Exercise prompt:
Select every line below containing the word "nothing".

Given information:

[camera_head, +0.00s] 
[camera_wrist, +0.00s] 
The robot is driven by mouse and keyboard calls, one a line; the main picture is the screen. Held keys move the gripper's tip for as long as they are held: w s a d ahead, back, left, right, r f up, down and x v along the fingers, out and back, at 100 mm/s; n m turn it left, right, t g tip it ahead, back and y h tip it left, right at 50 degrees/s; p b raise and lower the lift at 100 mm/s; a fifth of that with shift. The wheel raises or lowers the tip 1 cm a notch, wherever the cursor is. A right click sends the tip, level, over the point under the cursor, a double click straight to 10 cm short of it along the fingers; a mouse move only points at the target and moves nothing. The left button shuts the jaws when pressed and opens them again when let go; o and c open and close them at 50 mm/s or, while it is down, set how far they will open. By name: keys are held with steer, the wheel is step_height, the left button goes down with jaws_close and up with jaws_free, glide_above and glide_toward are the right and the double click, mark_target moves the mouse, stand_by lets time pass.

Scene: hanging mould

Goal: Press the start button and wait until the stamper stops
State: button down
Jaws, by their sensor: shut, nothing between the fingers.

Result of this task:
The robot is driven by mouse and keyboard calls, one a line; the main picture is the screen. Held keys move the gripper's tip for as long as they are held: w s a d ahead, back, left, right, r f up, down and x v along the fingers, out and back, at 100 mm/s; n m turn it left, right, t g tip it ahead, back and y h tip it left, right at 50 degrees/s; p b raise and lower the lift at 100 mm/s; a fifth of that with shift. The wheel raises or lowers the tip 1 cm a notch, wherever the cursor is. A right click sends the tip, level, over the point under the cursor, a double click straight to 10 cm short of it along the fingers; a mouse move only points at the target and moves nothing. The left button shuts the jaws when pressed and opens them again when let go; o and c open and close them at 50 mm/s or, while it is down, set how far they will open. By name: keys are held with steer, the wheel is step_height, the left button goes down with jaws_close and up with jaws_free, glide_above and glide_toward are the right and the double click, mark_target moves the mouse, stand_by lets time pass.
Jaws, by their sensor: shut, nothing between the fingers.

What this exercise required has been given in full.